Not for rebar layout. The analysis is done with plate elements that represent the thickness of the slab.

2. Where does the program allow you to input your own rebar layout?
I think you would just set up a design rule for a very specific size and spacing of your bars and apply that to your design strip.

3. When modifying the subgrade modulus (me doing some testing) I find that the better (larger) the modulus input, the higher bearing pressure becomes under the perimeter walls, the less it is distributing to the interior portions of the slab. I find that as the subgrade modulus increases, the stiffness of the soil attracts the load as the slab is not stiff enough to do much of anything over 60 ft span. This seems logical to me, however, the geotech's opinion is that it should be the opposite and I should be finding a more even distribution of bearing pressure.
There are some modeling techniques recommended in the ACI report 336.2R-88, “Suggested Analysis and Design Procedures for Combined Footing and Mats”. Essentially, you artificially modify the subgrade modulus at the edge and corners of the slab in order to achieve the desired effect. Essentially, the issue is that programs like RISAFoundation use uncoupled springs for their soil springs. In particular take a look at figure 6.10 of that ACI report "Method of computing coupled k"


4. I tested a 4 ft thick concrete slab, which would be way beyond what I would consider reasonable and still had a significant difference in bearing pressure between the outer edges and the interior portion of the slab. The geotech is concerned about differential settlement.
Certainly the more "Rigid" the foundation is, the more uniform the soil bearing will be under the slab.

 
Thank you for your response JoshPlumSE, it clarifies a few things for me. I will look into ACI 336.2R for background information. Based on the information you provided it seems to me that perhaps I should be looking at alternate analysis programs or other methods that will adequately account for the stiffness of a reinforced slab.
 
Canuck65 -

I don't know.... My guess is most of the other structural programs do similar things for their foundation springs. I suppose there could be some more "geotech" based programs out there that handle this better. Or, that there could be some programs that automatically do the "spring adjustments" per region based on your soil type as an approximate method for handling the coupled spring effect.

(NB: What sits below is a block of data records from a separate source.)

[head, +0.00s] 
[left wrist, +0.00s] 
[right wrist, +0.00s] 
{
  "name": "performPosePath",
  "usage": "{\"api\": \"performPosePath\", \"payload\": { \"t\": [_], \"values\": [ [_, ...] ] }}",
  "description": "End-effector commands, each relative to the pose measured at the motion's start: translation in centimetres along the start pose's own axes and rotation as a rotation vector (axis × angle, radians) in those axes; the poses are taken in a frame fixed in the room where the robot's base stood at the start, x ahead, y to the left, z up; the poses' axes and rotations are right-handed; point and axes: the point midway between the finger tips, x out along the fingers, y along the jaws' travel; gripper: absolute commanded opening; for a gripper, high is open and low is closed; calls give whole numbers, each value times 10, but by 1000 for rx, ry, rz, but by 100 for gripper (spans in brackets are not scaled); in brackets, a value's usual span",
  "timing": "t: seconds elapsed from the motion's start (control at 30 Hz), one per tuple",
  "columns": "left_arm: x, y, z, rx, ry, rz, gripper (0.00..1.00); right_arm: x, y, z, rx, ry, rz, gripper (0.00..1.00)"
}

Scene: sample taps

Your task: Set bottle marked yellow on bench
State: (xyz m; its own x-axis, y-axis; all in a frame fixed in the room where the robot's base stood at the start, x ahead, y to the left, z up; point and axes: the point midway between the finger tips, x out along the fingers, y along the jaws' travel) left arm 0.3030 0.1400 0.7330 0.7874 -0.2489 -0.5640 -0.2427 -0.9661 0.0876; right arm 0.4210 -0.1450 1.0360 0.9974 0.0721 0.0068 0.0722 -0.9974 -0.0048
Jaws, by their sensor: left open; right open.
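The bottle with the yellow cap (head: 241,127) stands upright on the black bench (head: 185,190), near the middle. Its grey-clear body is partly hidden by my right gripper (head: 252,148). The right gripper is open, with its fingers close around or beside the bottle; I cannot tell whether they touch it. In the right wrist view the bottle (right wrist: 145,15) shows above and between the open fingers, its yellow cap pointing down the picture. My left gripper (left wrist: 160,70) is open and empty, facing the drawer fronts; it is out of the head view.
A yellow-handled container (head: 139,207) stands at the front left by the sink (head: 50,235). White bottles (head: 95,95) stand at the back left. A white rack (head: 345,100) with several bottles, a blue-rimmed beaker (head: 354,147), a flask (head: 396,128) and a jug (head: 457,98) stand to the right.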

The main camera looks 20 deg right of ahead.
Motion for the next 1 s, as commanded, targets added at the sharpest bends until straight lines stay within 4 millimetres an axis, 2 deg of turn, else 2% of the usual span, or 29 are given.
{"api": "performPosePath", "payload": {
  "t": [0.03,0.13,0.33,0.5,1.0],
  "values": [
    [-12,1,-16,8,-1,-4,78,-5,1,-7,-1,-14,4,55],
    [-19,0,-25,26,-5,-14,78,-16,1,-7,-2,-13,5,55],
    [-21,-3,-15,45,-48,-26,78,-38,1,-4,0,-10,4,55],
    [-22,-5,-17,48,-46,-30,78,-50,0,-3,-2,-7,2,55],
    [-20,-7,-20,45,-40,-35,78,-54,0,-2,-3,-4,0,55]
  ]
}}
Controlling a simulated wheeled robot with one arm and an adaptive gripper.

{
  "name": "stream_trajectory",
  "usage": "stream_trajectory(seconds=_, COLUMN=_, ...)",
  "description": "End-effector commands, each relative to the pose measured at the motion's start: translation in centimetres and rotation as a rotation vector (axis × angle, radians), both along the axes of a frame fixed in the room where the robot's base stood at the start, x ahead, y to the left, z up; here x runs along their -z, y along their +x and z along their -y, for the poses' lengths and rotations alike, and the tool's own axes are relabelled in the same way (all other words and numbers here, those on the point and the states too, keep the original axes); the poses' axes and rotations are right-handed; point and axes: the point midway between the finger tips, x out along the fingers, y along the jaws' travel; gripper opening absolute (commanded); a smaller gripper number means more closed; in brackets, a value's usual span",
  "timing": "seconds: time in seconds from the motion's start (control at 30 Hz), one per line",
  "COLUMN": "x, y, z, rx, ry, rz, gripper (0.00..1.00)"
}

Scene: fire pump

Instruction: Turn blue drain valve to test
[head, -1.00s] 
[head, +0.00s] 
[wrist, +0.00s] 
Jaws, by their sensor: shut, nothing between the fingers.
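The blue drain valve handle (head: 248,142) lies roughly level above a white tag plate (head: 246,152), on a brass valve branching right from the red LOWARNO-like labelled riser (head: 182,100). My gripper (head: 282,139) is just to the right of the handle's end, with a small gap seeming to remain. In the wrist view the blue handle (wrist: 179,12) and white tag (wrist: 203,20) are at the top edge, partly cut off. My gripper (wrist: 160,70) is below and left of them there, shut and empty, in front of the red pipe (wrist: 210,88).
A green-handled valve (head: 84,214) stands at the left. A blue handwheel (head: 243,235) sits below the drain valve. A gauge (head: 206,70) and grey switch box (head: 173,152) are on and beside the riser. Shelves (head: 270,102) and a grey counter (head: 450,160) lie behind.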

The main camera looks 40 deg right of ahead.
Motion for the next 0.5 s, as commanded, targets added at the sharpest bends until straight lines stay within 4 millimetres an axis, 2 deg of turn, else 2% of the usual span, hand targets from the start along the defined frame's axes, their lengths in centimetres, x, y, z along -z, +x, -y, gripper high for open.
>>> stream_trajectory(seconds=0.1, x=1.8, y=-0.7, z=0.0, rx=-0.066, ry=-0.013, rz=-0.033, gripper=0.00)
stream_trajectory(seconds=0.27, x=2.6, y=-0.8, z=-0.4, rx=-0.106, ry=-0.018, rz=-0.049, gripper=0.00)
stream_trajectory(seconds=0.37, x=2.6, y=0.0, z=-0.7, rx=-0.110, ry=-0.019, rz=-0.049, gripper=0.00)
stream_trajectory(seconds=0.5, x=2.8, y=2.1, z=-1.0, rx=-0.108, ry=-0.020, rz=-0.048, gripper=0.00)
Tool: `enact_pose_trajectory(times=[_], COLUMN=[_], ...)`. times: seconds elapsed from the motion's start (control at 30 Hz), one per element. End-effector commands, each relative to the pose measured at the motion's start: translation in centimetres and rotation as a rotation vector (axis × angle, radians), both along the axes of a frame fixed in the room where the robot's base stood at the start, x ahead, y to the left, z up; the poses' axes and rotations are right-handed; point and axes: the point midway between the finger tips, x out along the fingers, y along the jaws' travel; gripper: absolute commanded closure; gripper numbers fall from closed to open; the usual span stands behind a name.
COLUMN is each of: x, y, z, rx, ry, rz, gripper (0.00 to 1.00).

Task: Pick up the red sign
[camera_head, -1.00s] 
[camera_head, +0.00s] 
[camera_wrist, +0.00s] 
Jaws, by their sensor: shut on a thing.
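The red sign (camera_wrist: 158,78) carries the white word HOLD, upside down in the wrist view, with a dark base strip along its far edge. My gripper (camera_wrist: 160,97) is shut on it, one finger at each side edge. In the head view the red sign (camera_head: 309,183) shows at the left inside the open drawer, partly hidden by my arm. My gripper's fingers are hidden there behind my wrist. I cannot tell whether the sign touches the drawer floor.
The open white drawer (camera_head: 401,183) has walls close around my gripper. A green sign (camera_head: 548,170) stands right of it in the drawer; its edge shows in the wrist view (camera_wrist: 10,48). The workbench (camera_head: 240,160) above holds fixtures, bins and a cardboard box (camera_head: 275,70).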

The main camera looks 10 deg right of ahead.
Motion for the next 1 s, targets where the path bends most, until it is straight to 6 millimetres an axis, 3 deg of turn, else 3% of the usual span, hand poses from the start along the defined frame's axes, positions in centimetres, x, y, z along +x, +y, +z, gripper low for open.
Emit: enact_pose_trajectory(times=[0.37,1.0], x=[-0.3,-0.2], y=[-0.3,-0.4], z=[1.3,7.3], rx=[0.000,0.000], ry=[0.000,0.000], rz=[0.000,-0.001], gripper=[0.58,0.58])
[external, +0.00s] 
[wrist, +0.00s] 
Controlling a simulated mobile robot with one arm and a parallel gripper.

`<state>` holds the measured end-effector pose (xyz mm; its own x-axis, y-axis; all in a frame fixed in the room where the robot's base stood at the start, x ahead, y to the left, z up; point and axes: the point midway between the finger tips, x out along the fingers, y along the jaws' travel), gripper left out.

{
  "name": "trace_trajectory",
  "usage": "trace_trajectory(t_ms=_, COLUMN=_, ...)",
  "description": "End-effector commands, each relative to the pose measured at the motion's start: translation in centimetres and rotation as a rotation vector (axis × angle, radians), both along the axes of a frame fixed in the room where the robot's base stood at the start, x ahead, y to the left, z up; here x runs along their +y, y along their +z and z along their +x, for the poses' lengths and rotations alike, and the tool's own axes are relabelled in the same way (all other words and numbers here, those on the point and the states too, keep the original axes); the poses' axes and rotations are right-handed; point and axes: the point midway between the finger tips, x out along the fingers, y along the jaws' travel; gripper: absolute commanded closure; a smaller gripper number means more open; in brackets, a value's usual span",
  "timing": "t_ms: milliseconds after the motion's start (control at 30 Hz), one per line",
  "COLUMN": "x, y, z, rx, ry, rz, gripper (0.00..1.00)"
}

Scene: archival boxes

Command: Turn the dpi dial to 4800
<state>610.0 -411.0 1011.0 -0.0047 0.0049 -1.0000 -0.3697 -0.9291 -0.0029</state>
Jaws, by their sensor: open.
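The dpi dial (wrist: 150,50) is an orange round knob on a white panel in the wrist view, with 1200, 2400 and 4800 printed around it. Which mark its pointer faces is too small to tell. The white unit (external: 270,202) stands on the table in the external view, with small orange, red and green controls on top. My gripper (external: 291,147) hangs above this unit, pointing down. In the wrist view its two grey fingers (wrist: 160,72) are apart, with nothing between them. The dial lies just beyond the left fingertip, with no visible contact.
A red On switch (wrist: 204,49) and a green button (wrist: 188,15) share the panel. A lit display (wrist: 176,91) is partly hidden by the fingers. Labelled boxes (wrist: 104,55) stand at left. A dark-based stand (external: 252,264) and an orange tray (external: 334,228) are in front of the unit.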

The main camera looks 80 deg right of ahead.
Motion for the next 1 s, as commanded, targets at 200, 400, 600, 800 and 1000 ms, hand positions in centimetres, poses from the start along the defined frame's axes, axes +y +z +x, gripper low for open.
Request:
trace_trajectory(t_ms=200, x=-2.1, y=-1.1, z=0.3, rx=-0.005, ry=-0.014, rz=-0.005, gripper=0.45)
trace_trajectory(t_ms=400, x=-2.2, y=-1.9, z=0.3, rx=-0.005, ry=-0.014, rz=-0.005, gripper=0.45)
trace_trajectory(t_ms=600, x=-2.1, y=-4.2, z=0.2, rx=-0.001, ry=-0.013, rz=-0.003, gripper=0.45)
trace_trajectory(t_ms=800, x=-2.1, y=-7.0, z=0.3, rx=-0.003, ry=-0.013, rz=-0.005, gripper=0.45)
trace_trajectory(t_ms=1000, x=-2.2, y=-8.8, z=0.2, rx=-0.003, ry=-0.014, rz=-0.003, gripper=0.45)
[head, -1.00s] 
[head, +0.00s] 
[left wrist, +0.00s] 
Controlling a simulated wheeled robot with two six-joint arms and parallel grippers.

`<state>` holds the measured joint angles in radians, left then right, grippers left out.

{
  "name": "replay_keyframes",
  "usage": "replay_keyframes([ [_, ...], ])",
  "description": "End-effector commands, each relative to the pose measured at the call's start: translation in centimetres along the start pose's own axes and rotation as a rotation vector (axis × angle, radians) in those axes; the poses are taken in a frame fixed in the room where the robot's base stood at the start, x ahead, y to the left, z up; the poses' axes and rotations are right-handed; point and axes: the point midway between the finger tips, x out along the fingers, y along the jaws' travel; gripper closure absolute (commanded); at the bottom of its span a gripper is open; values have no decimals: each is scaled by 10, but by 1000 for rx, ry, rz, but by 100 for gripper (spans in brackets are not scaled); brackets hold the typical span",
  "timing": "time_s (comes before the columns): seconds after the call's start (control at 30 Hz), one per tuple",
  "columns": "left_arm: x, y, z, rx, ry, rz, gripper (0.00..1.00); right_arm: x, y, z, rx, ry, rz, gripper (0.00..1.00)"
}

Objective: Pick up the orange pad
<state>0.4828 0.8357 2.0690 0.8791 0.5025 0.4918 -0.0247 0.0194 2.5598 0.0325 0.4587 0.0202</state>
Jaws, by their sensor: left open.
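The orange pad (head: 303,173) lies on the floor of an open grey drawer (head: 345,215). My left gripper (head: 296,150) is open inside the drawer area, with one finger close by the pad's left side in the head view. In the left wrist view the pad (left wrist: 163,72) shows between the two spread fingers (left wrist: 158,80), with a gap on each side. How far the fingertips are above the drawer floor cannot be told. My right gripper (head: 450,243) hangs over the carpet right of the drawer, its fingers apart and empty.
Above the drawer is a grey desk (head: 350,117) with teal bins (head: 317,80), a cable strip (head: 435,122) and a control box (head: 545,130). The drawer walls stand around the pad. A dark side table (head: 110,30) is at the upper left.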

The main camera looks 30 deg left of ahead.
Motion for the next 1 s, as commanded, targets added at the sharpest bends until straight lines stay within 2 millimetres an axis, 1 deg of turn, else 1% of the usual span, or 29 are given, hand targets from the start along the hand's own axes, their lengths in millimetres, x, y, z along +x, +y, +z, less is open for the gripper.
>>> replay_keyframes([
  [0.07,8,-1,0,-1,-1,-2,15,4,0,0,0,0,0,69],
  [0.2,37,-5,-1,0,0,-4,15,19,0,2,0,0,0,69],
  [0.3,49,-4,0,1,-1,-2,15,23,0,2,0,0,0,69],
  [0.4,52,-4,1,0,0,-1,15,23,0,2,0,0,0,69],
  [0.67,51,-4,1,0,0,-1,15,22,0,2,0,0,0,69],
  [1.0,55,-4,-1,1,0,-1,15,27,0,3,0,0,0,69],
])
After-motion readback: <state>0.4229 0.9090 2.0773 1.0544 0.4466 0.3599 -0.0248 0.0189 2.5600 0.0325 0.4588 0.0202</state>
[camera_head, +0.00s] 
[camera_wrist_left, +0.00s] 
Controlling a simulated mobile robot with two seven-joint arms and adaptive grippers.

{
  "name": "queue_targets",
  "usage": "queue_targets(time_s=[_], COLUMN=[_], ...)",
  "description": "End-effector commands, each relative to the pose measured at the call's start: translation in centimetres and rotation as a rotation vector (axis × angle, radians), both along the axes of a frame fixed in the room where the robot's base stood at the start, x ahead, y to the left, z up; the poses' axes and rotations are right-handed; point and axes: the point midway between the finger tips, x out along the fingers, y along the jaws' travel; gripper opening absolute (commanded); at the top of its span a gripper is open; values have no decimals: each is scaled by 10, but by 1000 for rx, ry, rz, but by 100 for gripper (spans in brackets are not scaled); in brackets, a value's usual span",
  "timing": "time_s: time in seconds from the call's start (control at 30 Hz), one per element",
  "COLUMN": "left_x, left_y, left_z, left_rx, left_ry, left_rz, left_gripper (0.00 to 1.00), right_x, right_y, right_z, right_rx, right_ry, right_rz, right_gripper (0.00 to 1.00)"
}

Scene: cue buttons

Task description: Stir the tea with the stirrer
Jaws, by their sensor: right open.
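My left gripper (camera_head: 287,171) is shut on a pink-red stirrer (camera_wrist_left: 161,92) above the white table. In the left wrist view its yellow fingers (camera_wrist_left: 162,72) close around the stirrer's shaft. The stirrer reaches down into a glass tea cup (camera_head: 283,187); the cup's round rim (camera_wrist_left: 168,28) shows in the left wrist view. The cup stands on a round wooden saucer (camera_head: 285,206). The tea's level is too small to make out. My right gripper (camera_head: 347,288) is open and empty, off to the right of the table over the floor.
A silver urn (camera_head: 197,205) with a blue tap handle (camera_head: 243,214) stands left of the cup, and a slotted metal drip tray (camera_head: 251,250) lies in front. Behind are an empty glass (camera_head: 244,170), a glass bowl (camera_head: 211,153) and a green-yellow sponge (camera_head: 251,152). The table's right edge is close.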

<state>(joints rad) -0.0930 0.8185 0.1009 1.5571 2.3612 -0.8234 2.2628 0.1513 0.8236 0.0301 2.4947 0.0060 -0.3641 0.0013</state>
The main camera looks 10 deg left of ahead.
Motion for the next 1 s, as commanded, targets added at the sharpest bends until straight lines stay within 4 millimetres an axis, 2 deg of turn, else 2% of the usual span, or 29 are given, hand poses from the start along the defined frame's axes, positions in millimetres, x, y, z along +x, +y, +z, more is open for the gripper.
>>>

If you really know what you're doing, you can probably make a model work with a general analysis program (like RISA or SAP2000 or such) where you are manually creating the coupled springs. But, I'm not sure how much better or more accurate this analysis is.


Caveat: I used to be a vice president at RISA, but I left when Nemetscheck took over (and still hold some animosity over the way the departure occurred). Now I work for CSI / SAP. So, just realize that I'm not exactly an impartial critic of these products.